### REQUEST
Retype the listing that follows, word for word.

### SUPPLIED DATA

- - - - - - -

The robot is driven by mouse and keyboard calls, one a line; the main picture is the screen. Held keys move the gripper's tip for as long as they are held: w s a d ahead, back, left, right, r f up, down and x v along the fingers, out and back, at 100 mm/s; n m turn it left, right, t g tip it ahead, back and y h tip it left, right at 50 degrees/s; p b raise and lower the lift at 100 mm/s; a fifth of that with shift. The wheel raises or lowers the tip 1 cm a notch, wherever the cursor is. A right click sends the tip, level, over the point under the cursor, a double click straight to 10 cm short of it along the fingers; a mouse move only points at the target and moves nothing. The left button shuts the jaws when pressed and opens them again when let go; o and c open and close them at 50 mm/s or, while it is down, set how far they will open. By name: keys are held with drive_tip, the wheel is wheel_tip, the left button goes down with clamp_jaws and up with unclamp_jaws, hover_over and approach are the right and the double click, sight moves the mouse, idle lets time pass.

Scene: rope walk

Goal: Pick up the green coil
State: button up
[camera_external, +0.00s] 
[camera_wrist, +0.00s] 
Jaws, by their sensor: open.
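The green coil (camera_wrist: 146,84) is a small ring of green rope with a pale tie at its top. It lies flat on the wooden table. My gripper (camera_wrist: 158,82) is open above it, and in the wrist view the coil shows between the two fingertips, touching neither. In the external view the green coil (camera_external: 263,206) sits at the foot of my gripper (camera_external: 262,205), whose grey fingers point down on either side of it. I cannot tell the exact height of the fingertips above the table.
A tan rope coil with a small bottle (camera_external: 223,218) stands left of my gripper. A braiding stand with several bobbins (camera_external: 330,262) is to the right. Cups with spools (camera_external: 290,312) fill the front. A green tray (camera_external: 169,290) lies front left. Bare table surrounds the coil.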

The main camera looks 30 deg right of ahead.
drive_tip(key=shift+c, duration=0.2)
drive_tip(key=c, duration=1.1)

- - - - - - -

### CORRECT RESPONSE
The robot is driven by mouse and keyboard calls, one a line; the main picture is the screen. Held keys move the gripper's tip for as long as they are held: w s a d ahead, back, left, right, r f up, down and x v along the fingers, out and back, at 100 mm/s; n m turn it left, right, t g tip it ahead, back and y h tip it left, right at 50 degrees/s; p b raise and lower the lift at 100 mm/s; a fifth of that with shift. The wheel raises or lowers the tip 1 cm a notch, wherever the cursor is. A right click sends the tip, level, over the point under the cursor, a double click straight to 10 cm short of it along the fingers; a mouse move only points at the target and moves nothing. The left button shuts the jaws when pressed and opens them again when let go; o and c open and close them at 50 mm/s or, while it is down, set how far they will open. By name: keys are held with drive_tip, the wheel is wheel_tip, the left button goes down with clamp_jaws and up with unclamp_jaws, hover_over and approach are the right and the double click, sight moves the mouse, idle lets time pass.

Scene: rope walk

Goal: Pick up the green coil
State: button up
[camera_external, +0.00s] 
[camera_wrist, +0.00s] 
Jaws, by their sensor: open.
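The green coil (camera_wrist: 146,84) is a small ring of green rope with a pale tie at its top. It lies flat on the wooden table. My gripper (camera_wrist: 158,82) is open above it, and in the wrist view the coil shows between the two fingertips, touching neither. In the external view the green coil (camera_external: 263,206) sits at the foot of my gripper (camera_external: 262,205), whose grey fingers point down on either side of it. I cannot tell the exact height of the fingertips above the table.
A tan rope coil with a small bottle (camera_external: 223,218) stands left of my gripper. A braiding stand with several bobbins (camera_external: 330,262) is to the right. Cups with spools (camera_external: 290,312) fill the front. A green tray (camera_external: 169,290) lies front left. Bare table surrounds the coil.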

The main camera looks 30 deg right of ahead.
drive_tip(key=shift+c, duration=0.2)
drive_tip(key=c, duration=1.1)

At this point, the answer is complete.